Parallèlement, vous abordez des réalités internationales très concrètes, par exemple financières, à travers les subsides de la France aux autres puissances. Le tout forme une vraie société européenne ! La seule qu’il n’y ait jamais eu, avec des relations familiales à l’échelle du Continent ?
Même un contemporanéiste sera sensible à cette réalité, encore très présente par exemple en 1917, quand différents grands personnages, de Vienne à Bruxelles et de Londres à Madrid, par-dessus le front de la guerre, se rapprochèrent pour tenter de susciter une paix de compromis.
Louis XIV, le plus grand roi du monde !
Je voudrais souligner maintenant un autre axe essentiel de votre œuvre. Vous avez également voulu décrire, souvent en coopération avec des historiens du Droit, les fondements de cette vaste organisation politique et sociale qu’était l’État royal en France. Un livre considérable vous a donné l’occasion de préciser votre analyse:
La France au XVIIe siècle. Puissance de l’État, contrôle de la société.
En particulier vous nous avez présenté Louis XIV dans toute sa richesse et sa complexité : Louis XIV, « Le plus grand roi du monde » (2005-2017). Vous montrez admirablement comment il a marqué la France et l’Europe : tout le monde copie Versailles, et le modèle français d’administration.
En outre le règne a connu et favorisé une considérable effervescence littéraire et artistique, qui a posé, après le foisonnement de la Renaissance, les canons du classicisme et justifié l’expression « le siècle de Louis XIV ». C’est un héritage encore présent aujourd’hui. Ce fut un règne structurant…

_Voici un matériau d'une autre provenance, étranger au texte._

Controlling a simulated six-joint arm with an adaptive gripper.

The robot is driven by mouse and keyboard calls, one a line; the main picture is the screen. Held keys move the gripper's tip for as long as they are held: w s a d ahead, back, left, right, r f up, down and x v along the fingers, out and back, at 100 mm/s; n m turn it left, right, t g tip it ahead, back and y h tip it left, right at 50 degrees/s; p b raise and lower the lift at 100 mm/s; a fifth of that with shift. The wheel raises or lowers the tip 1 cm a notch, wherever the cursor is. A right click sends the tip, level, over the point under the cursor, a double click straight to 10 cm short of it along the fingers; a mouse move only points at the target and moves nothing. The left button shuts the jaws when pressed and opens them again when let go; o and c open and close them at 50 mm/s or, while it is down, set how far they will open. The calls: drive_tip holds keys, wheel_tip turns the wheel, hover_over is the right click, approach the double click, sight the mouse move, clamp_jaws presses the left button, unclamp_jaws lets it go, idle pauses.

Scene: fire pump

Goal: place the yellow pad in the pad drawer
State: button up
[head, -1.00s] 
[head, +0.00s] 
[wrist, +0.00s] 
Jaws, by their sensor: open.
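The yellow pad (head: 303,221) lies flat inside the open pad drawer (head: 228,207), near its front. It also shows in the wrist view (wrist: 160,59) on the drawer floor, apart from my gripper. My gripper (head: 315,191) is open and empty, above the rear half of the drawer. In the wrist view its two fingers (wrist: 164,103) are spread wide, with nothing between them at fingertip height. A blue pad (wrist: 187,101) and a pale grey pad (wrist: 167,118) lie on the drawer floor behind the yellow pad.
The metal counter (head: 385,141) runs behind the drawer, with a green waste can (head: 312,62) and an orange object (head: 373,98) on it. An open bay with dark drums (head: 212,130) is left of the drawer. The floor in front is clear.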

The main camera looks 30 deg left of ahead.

En même temps vous êtes allé bien au-delà des structures administratives et de l’histoire politique. Avec Louis XIV, le fantôme et le maréchal-ferrant, en 2021, un très grand livre, vous analysé tous les recoins d’une société très complexe et éloignée de la nôtre, et tous les mystères d’une psychologie Louis XIVème elle aussi complexe.
Vous nous dépaysez complétement, en nous faisant pénétrer dans les plus grandes particularités de l’époque, comme l’historien doit le faire.
Et en même temps vous nous faites comprendre, par vos livres, les évolutions et les transformations de ce qui fut un long règne : les contemporains le sentaient plus ou moins confusément (comme parfois Saint-Simon dans ses Mémoires), et de fait la France et le Roi des années 1710 ne sont plus ceux des années 1660.
On constate une autre atmosphère culturelle et morale, et même de profondes différences dans les sentiments : l’histoire des sentiments, ou « des émotions », comme on dit, est ce qu’il y a de plus difficile, mais vous nous tenez par la main. J’y reviendrai à propos du phénomène essentiel du jansénisme.
Certes le Grand Roi a commis bien des erreurs. Mais son long règne a profondément marqué notre histoire. Après l’anarchie brutale de la Fronde (voir les Mémoires du Cardinal de Retz) une reprise en main était indispensable.
Le règne a été marqué en particulier par une grande transformation sociale : le recul noblesse ruinée par les guerres et la progression de la « bourgeoisie de robe », qui s’enrichit de façon considérable et acquiert des « offices », souvent héréditaires. Louis XIV ne fit rien pour freiner ce mouvement (commencé avant lui) et même le favorisa : il ne confia pas de grandes responsabilités gouvernementales à la noblesse, marqué comme il l’était par l’épisode traumatisant de la Fronde.
Ce fut une grande révolution, même si elle s’étala sur plus d’un siècle. Mais en fait elle ouvrit la voie à 1789 (soulignons au passage une grande différence avec l’Allemagne, où la noblesse a joué un rôle important jusqu’en 1918, ou la Grande-Bretagne, où elle occupe encore une place officiellement reconnue).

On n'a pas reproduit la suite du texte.